▶ COLLECTED MATERIAL

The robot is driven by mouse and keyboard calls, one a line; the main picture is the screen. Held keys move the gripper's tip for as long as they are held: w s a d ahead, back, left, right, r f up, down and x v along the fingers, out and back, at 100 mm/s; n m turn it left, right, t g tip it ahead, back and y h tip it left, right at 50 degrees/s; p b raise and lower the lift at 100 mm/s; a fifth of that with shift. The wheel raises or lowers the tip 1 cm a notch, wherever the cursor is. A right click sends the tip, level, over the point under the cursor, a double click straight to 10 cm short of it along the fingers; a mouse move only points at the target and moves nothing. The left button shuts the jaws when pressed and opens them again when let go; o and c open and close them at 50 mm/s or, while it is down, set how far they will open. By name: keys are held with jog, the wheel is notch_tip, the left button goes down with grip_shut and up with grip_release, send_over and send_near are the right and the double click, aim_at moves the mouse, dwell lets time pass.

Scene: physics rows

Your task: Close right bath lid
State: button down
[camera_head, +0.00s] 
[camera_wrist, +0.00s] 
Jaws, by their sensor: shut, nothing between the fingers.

▶ WORK TO COMPLETE
Find the line containing "Your task: Close right bath lid". Reproduce it exactly, along with every line after it through the last.

▶ SOLUTION TO THE PROBLEM
Your task: Close right bath lid
State: button down
[camera_head, +0.00s] 
[camera_wrist, +0.00s] 
Jaws, by their sensor: shut, nothing between the fingers.

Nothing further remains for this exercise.